Mocht Nederland via ORET alsnog betrokken raken bij de bouw van dijken in Suriname, dan dient de milieu-effectrapportage en de social impact study positief te zijn, zo heb ik aangevoerd.

Hervorming van de publieke sector

Minister Van Ravenswaay gaf een toelichting op de stand van zaken rond het proces van overheidshervormingen, de zogenaamde public sector reform (PSR).
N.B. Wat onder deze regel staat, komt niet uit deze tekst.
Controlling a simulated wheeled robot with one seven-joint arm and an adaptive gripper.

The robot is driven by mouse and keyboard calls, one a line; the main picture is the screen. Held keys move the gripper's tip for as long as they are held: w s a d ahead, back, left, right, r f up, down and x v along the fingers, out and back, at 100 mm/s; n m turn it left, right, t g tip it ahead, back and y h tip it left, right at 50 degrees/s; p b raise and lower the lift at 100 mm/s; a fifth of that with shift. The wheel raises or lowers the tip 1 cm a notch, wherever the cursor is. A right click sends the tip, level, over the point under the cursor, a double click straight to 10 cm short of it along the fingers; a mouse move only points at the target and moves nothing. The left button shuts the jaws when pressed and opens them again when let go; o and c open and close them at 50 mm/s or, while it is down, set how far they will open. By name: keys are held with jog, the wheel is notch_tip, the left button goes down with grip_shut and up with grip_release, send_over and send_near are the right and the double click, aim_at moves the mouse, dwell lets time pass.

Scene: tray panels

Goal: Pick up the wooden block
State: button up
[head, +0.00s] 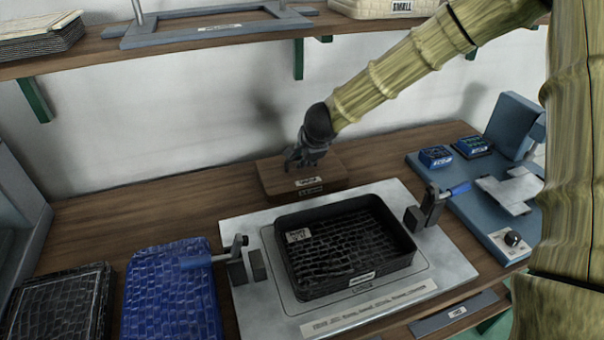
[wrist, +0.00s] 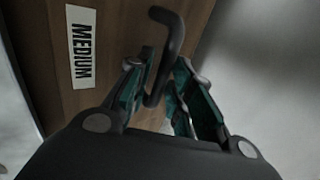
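The wooden block (head: 318,176) is a brown box with small labels on its front. It rests at the back of the bench, close to the wall. In the wrist view, the wooden block (wrist: 112,30) fills the upper left, with a white "MEDIUM" label and a dark curved handle on it. My gripper (head: 299,161) is at the handle on top of the block. In the wrist view, my gripper's fingers (wrist: 164,75), with teal pads, are drawn in close on both sides of the handle and look shut on it. Part of the contact is hidden.
A black tray (head: 400,240) sits on a grey plate (head: 240,297) in front of the block, with lever clamps at both sides. A blue panel (head: 172,295) lies at the left and a blue machine (head: 470,205) at the right. A shelf (head: 110,52) runs above.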

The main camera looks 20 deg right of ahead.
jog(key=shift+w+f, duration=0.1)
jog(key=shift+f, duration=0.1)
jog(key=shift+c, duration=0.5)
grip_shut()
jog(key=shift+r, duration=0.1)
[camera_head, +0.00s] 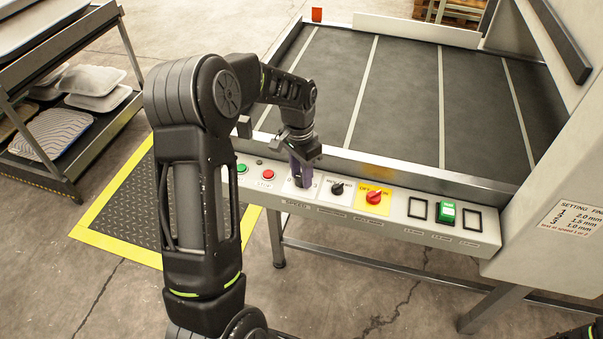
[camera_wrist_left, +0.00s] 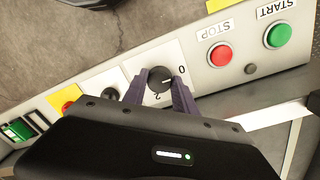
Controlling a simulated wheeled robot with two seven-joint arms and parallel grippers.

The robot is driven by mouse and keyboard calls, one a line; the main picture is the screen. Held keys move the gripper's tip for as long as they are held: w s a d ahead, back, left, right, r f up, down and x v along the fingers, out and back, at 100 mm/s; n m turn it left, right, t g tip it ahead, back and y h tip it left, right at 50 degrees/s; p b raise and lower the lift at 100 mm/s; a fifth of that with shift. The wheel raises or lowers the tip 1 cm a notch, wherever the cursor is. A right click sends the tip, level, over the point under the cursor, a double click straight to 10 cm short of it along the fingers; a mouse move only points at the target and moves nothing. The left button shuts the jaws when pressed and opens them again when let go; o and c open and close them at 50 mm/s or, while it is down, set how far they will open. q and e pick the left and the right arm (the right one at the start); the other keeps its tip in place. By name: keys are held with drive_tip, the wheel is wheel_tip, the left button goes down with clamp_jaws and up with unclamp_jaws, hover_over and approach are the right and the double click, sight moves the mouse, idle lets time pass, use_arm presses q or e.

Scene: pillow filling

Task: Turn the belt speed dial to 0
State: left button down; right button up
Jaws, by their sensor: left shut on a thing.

Hij gaf aan de eerder gereserveerde 20 miljoen euro voor public sector reform op zo kort mogelijke termijn te willen committeren voor een hervormingsprogramma door het UNDP. Ik heb het belang van overheidshervormingen benadrukt en in dat kader gewezen op de noodzaak van een goede algemene ziektekostenverzekering en een goed pensioenstelsel. Er blijft 20 miljoen euro extra gereserveerd staan voor public sector reform, mocht het eerste bedrag op termijn niet voldoende blijken. In totaal is derhalve 40 miljoen euro beschikbaar voor public sector reform, lastens de Pariteitsmiddelen.

Ontwatering en drinkwater

Ten behoeve van de ontwatering van het door wateroverlast geteisterde Groot-Paramaribo en van het Surinaamse drinkwaterprogramma werd de herallocatie van eerder gereserveerde middelen besproken. Ik heb benadrukt dat herallocatie op dit terrein aan Suriname zelf is en dat voorstellen daartoe bij onze ambassade in Paramaribo kunnen worden ingediend. Wel heb ik mijn counterpart gewezen op de noodzaak van kostendekkende tarieven teneinde de duurzaamheid van investeringen te waarborgen.

Volgend beleidsoverleg

Het volgende beleidsoverleg zal plaatsvinden in Paramaribo. Mijn counterpart en ik wezen over en weer op de mogelijkheid om ook buiten het formele overleg met elkaar te (blijven) communiceren. Onderkend werd dat een eenjaarlijks in plaats van tweejaarlijks beleidsoverleg op termijn wellicht mogelijk is. Zowel minister Van Ravenswaay als ikzelf staan hiervoor open.

Bijgaand doe ik u de gemeenschappelijke verklaring toekomen, die de heer Van Ravenswaay en ik ondertekenden na afloop van het beleidsoverleg.